- [TO DO]
In the material below, find every line with "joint" and pull it out.
★ ★ ★ ★
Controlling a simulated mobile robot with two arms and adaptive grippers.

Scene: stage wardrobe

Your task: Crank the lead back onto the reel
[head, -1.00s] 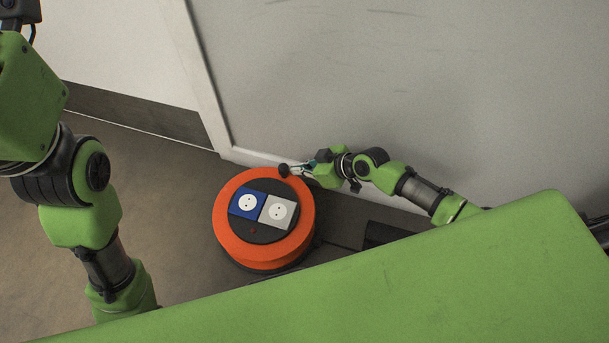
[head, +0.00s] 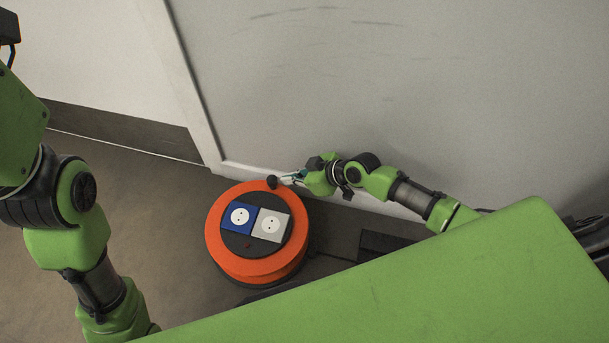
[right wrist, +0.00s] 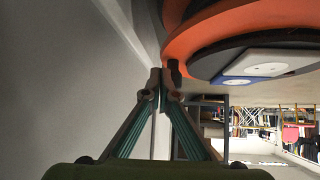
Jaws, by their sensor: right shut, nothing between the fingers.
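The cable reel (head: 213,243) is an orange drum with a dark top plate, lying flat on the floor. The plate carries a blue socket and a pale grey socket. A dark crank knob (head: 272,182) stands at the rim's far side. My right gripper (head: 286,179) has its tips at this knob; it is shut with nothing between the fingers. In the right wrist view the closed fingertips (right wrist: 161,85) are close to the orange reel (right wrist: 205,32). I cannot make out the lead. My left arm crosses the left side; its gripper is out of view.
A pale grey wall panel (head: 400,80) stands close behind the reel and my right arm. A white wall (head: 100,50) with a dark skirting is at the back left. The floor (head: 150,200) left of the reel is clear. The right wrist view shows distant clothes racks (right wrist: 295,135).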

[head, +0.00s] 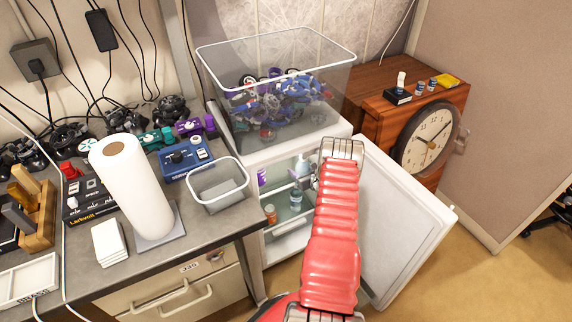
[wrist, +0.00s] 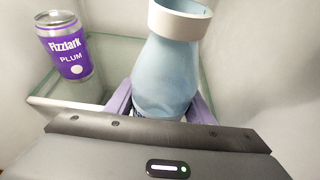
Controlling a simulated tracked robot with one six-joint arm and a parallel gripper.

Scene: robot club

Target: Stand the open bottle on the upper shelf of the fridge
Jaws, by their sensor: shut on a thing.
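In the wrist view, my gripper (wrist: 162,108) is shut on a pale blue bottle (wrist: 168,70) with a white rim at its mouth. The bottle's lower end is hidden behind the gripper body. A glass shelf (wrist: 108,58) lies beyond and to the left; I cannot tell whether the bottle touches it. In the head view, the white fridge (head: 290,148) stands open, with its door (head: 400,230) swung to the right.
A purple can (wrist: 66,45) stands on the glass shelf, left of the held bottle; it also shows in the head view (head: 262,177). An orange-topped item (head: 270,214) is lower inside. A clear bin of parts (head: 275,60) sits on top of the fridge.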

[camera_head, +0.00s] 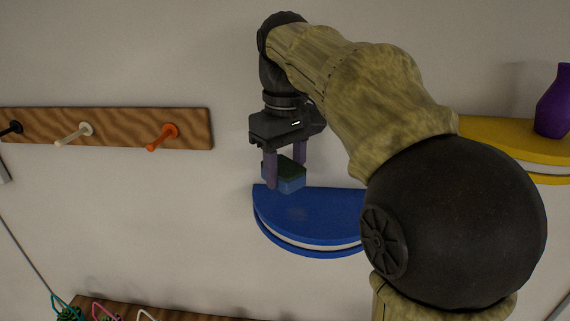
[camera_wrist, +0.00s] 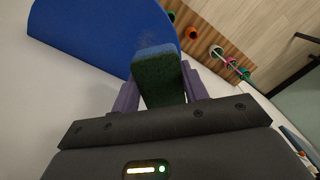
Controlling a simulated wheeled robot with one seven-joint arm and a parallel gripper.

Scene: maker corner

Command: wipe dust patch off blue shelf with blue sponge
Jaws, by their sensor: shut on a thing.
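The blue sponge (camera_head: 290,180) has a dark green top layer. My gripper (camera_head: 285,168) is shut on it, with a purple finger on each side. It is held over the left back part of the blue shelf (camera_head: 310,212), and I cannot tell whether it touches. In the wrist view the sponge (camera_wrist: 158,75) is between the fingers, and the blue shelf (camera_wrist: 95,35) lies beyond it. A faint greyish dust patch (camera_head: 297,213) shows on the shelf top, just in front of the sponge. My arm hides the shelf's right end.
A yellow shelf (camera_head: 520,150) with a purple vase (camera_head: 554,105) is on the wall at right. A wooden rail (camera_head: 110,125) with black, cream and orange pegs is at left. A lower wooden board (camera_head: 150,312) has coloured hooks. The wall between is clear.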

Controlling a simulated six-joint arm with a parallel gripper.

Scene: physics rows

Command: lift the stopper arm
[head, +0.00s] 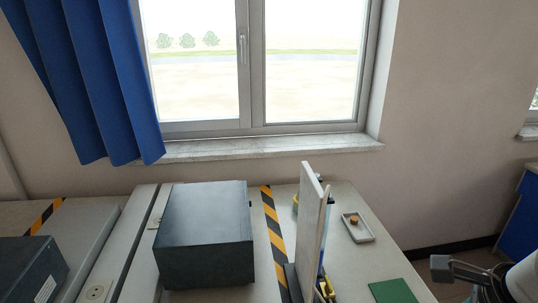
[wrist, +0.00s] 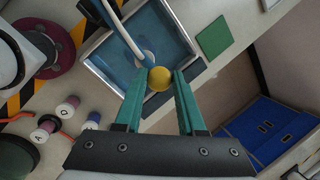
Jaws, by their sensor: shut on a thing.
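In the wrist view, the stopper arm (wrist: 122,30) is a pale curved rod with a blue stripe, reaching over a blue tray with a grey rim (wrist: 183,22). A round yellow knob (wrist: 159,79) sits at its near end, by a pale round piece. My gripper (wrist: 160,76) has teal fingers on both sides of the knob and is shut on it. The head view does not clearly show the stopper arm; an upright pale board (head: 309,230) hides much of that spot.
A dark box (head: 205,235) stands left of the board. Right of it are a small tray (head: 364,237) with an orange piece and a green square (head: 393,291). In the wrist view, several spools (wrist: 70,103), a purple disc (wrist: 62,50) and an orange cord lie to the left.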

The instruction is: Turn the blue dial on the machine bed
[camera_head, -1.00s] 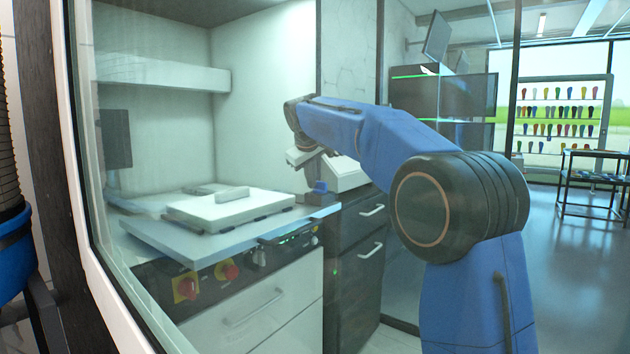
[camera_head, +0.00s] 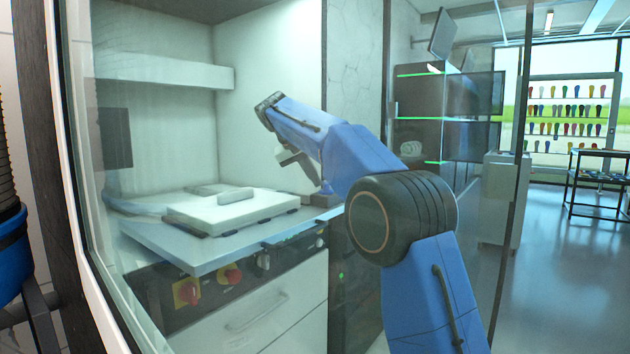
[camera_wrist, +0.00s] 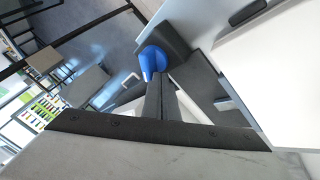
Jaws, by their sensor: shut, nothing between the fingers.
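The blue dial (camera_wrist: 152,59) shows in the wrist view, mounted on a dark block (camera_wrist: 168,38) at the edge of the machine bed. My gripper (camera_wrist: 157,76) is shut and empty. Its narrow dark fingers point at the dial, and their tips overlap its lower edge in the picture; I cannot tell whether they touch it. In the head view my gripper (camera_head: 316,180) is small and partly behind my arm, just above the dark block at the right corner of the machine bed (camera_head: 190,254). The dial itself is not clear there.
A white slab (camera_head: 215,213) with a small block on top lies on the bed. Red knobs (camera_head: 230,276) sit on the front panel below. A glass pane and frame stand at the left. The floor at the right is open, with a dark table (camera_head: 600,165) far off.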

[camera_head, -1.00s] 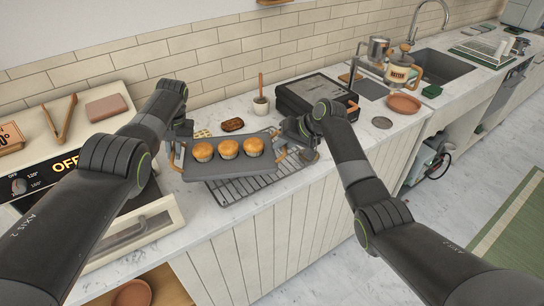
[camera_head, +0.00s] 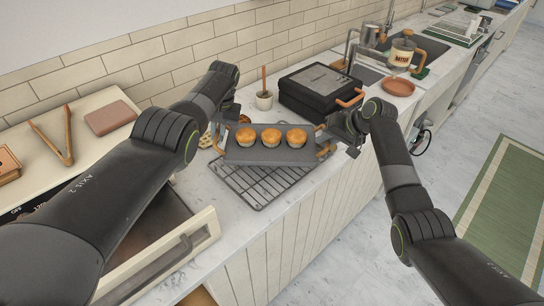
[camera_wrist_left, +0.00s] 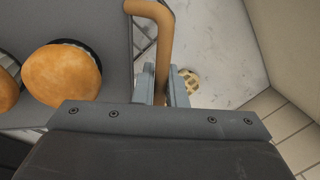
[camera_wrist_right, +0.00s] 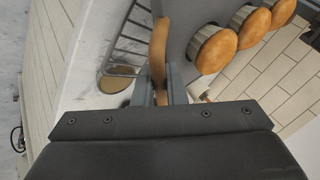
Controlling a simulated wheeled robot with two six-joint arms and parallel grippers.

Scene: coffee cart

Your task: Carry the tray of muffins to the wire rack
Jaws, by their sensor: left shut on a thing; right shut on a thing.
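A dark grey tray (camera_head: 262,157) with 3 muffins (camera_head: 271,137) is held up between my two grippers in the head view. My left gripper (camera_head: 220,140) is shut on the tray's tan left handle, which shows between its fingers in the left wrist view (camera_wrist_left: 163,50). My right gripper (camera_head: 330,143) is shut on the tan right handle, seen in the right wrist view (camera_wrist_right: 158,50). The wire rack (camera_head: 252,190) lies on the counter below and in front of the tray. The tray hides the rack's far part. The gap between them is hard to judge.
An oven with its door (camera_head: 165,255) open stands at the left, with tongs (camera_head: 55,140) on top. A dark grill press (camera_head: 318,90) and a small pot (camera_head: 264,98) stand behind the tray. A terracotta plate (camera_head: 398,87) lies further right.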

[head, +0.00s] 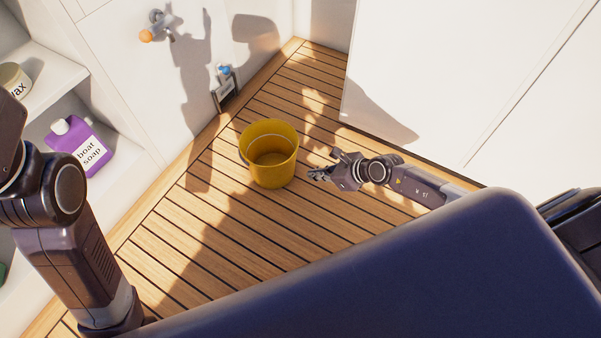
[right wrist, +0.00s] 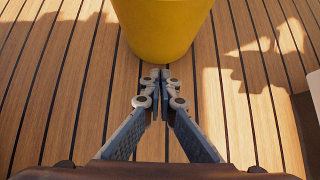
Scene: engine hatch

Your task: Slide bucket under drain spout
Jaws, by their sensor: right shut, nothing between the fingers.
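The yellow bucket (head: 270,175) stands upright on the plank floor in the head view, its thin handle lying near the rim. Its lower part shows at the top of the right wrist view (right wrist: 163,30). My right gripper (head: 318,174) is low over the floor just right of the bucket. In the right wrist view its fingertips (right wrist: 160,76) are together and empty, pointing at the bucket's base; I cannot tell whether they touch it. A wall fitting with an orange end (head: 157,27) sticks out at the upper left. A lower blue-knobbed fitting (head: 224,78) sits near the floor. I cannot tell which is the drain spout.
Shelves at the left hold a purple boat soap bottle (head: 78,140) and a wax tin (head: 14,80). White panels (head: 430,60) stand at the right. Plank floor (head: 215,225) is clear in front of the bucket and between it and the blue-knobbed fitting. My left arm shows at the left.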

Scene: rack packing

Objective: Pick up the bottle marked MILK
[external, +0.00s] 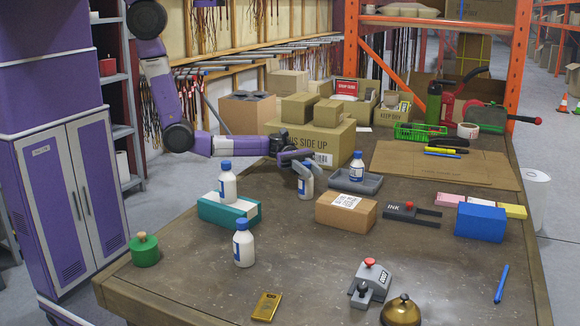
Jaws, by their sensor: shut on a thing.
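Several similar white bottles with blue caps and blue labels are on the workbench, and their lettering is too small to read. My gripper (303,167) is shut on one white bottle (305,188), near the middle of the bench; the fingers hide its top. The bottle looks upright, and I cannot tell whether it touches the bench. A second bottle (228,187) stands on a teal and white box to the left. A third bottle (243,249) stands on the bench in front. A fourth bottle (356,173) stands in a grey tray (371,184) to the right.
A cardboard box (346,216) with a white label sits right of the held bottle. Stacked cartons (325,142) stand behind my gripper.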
★ ★ ★ ★
- [RESULT OF THE EXERCISE]
Controlling a simulated tracked robot with one six-joint arm and a parallel gripper.
Controlling a simulated wheeled robot with one seven-joint arm and a parallel gripper.
Controlling a simulated six-joint arm with a parallel gripper.
Controlling a simulated wheeled robot with two six-joint arms and parallel grippers.

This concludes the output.